- Data for this task:

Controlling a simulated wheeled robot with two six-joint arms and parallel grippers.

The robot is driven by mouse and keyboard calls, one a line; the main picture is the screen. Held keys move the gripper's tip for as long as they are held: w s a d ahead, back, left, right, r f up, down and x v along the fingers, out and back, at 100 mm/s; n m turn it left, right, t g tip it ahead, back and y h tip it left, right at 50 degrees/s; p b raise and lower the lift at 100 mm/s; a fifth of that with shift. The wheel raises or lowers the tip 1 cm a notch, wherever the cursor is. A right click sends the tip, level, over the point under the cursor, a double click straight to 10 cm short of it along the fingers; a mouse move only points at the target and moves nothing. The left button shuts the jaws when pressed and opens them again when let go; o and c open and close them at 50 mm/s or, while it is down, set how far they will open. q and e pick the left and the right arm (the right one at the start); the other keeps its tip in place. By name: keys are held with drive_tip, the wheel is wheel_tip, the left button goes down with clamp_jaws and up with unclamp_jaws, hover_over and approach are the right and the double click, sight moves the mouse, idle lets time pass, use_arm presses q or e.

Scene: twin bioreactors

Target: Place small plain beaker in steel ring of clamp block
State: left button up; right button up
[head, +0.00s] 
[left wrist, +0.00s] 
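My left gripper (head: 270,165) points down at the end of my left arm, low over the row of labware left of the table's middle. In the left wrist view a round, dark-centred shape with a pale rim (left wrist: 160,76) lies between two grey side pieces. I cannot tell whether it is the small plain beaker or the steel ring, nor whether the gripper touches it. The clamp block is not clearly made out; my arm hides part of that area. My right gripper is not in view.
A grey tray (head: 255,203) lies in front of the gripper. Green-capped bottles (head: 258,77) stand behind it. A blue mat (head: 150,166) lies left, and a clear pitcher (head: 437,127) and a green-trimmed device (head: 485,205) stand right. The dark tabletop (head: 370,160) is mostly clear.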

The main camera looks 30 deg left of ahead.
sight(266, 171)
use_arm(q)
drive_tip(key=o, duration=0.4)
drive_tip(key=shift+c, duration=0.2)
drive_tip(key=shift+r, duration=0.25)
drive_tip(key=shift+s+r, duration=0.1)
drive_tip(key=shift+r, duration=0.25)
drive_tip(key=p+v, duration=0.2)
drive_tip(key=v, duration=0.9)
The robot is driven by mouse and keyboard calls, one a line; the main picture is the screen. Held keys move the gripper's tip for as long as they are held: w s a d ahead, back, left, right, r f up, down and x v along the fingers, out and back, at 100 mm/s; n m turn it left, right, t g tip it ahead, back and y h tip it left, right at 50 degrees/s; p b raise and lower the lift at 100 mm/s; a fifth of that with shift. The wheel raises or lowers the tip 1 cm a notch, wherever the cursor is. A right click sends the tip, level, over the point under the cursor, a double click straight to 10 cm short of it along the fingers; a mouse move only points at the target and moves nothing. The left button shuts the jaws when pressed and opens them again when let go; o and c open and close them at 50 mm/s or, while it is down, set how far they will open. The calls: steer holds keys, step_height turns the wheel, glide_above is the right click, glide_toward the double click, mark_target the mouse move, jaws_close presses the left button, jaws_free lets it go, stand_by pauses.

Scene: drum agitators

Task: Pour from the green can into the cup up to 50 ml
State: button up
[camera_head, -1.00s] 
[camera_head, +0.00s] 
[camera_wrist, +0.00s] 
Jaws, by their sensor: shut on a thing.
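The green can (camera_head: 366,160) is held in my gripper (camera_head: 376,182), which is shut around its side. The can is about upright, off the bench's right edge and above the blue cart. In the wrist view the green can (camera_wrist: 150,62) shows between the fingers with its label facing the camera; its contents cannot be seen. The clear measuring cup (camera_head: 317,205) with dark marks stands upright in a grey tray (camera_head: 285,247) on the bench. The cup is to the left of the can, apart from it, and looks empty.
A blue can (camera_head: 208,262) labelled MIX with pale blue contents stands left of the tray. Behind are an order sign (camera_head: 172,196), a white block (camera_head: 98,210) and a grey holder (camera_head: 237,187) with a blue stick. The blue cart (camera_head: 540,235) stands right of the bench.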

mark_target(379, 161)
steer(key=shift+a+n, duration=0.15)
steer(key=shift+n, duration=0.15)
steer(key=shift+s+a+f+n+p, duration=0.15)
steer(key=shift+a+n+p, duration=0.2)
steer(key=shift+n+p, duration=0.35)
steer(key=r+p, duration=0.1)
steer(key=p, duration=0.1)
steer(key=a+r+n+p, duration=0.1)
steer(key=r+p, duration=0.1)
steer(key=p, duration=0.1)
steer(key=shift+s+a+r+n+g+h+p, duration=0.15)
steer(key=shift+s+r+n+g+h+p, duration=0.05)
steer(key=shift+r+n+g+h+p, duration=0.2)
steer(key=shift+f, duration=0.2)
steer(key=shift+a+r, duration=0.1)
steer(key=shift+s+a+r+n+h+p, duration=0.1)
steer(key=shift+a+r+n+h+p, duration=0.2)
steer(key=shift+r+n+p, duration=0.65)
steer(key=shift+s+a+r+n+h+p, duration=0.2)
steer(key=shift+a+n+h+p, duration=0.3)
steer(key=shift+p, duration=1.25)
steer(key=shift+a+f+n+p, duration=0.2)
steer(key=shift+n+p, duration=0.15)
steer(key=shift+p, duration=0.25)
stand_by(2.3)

- What the task asks: Nothing beyond the required lines should be retyped: start with the line that contains "Task: Pour from" and finish with the line that contains "[camera_wrist, +0.00s]".

- Written response:
Task: Pour from the green can into the cup up to 50 ml
State: button up
[camera_head, -1.00s] 
[camera_head, +0.00s] 
[camera_wrist, +0.00s] 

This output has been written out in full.